Heureusement. Il existe ainsi, des instants qui ne correspondent à aucun autre. Et on se trouve placé là où il le faut, au bon moment.
Après avoir passé une semaine dans une ville située au milieu de l’Europe. Mais où se trouve-t-on vraiment au milieu de l’Europe ? Après le bonheur d’avoir eu à chaque instant la tête envahie par l’architecture ; des façades qui bouleversent, des arcades mystérieuses et de purs dessins jetés vers les hauteurs. Art nouveau, art moderne, renaissance d’un style roumain perdu…

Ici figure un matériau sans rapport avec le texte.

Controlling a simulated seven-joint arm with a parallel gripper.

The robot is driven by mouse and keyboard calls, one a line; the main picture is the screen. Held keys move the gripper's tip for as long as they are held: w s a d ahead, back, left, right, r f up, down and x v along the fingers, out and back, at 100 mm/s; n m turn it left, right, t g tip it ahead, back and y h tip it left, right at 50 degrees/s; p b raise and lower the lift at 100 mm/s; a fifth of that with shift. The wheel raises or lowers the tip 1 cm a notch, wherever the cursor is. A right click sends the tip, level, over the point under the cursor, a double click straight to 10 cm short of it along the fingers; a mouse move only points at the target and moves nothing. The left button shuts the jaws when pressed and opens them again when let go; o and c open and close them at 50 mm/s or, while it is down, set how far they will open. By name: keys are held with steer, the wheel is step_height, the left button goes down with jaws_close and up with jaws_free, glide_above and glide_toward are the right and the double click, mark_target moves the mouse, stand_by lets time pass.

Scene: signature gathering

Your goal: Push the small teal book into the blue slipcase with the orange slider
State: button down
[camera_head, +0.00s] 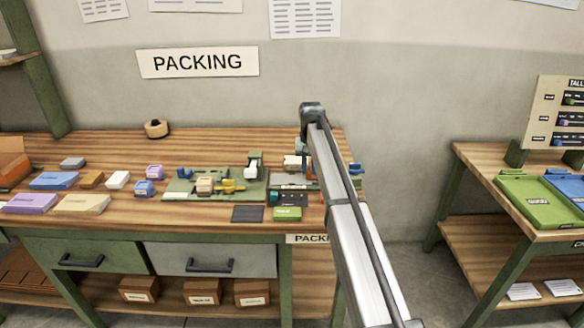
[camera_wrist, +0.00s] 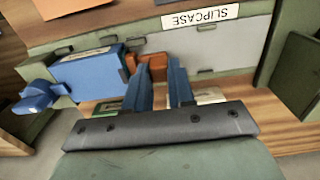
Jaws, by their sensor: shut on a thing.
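In the wrist view, my gripper (camera_wrist: 154,66) has its two dark blue fingers closed around the orange slider (camera_wrist: 153,72). The blue slipcase (camera_wrist: 88,74) lies just left of the slider, lengthwise along the fixture, with its right end close to the left fingertip. I cannot make out the small teal book; it may be inside the slipcase or hidden by the fingers. In the head view, my own arm covers most of this spot at the right end of the bench.
A "SLIPCASE" label (camera_wrist: 203,16) sits on the grey fixture plate (camera_wrist: 215,45) behind the slider. In the head view, the wooden bench (camera_head: 105,222) holds several small boxes at left, a green fixture board (camera_head: 215,190) and a green block (camera_head: 287,213). A second table stands at right.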

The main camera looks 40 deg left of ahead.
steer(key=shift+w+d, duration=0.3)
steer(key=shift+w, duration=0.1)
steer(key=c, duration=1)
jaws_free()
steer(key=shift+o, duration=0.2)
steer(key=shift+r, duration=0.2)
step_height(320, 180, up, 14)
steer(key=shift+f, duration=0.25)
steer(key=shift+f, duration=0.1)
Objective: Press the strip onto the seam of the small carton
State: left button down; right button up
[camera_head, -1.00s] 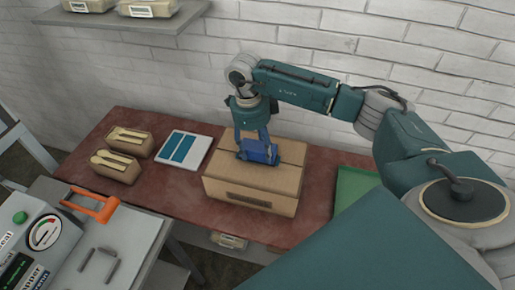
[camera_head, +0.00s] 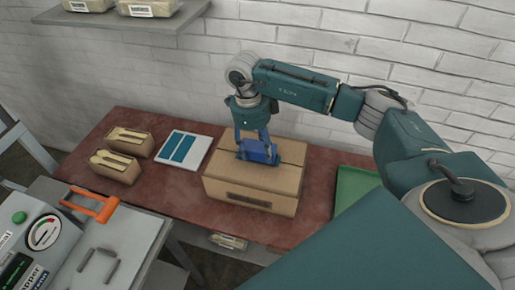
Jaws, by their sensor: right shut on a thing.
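The small carton (camera_head: 252,192) is a brown cardboard box standing on the red-brown table. Its top seam (camera_head: 288,160) shows as a dark line to the right of my gripper. My right gripper (camera_head: 257,143) points down over the middle of the carton's top. It is shut on a blue block-like tool (camera_head: 259,152), which sits at the top of the carton along the seam. Whether a strip lies under the tool is hidden. A white card with blue strips (camera_head: 182,148) lies flat to the left of the carton. My left gripper is not in view.
Two small cartons with wooden spoons (camera_head: 129,140) stand at the table's left. A green tray (camera_head: 355,190) lies at the right, partly behind my arm. A grey machine with an orange handle (camera_head: 92,206) stands front left. A shelf (camera_head: 125,20) hangs on the wall.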

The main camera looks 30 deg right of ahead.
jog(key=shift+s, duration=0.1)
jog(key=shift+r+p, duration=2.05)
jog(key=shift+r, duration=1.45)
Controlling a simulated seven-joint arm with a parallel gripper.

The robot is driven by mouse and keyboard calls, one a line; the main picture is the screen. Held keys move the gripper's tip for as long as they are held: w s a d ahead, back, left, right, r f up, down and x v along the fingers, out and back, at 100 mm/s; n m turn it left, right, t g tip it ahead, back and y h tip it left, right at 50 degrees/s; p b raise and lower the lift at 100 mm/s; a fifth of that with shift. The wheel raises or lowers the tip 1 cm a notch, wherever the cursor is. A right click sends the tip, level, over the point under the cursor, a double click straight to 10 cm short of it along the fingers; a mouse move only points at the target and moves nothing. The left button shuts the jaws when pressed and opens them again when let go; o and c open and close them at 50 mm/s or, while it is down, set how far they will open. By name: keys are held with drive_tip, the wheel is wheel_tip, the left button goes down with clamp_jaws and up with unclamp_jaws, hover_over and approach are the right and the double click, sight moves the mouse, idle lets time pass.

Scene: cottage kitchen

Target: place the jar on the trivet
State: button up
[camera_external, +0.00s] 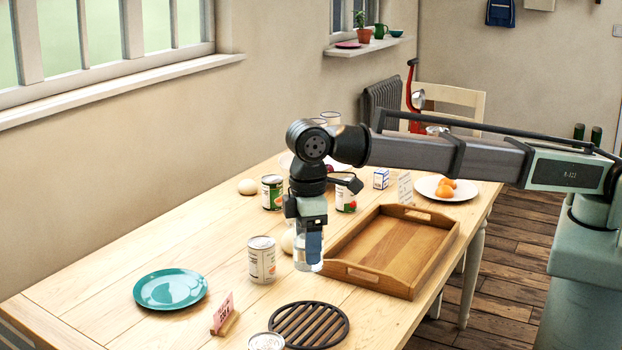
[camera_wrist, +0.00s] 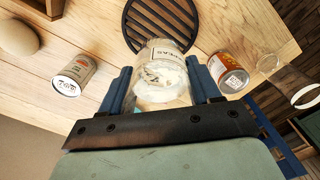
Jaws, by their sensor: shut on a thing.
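The glass jar (camera_external: 301,258) is clear with a pale label and hangs upright between the fingers of my gripper (camera_external: 311,238) in the external view. The wrist view shows the jar (camera_wrist: 163,72) between the two blue fingers of my gripper (camera_wrist: 164,92), which are shut on it. The trivet (camera_external: 309,325) is a dark round slatted disc lying flat at the front of the table. In the wrist view the trivet (camera_wrist: 185,14) shows beyond the jar. The jar is apart from the trivet in the external view; its height above the table is hard to tell.
A pale can (camera_external: 262,260) stands just left of the jar, and another can (camera_external: 266,341) stands beside the trivet. A wooden tray (camera_external: 437,268) lies to the right. Bare table surrounds the trivet's right side.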

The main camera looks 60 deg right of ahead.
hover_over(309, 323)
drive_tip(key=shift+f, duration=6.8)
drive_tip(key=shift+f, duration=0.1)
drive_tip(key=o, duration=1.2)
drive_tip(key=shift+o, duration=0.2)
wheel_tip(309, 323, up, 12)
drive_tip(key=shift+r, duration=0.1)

En un mot, après avoir pris un maximum de plaisir à longer chaque jour, au plus près de chez moi, puis en m’inscrivant dans un cercle plus large, ces rues de Bucarest où se mélangent encore les somptuosités endormies, les écroulements magnifiques et les perles revenues à la surface, j’ai repris l’habitude du vert maximum.
Revenir de Bucarest où la verdure et les fleurs semblent s’infiltrer, partout où elles le peuvent, pour s’enfoncer dans mes Ardennes, dans un espace où, au sens propre, les maisons font un effort pour réapparaître sous la frondaison des arbres, demande une adaptation qui n’est pas immédiate.
Chaque exotisme me rattrape quand j’ai réussi à apprivoiser pour un temps celui du pays où je vis.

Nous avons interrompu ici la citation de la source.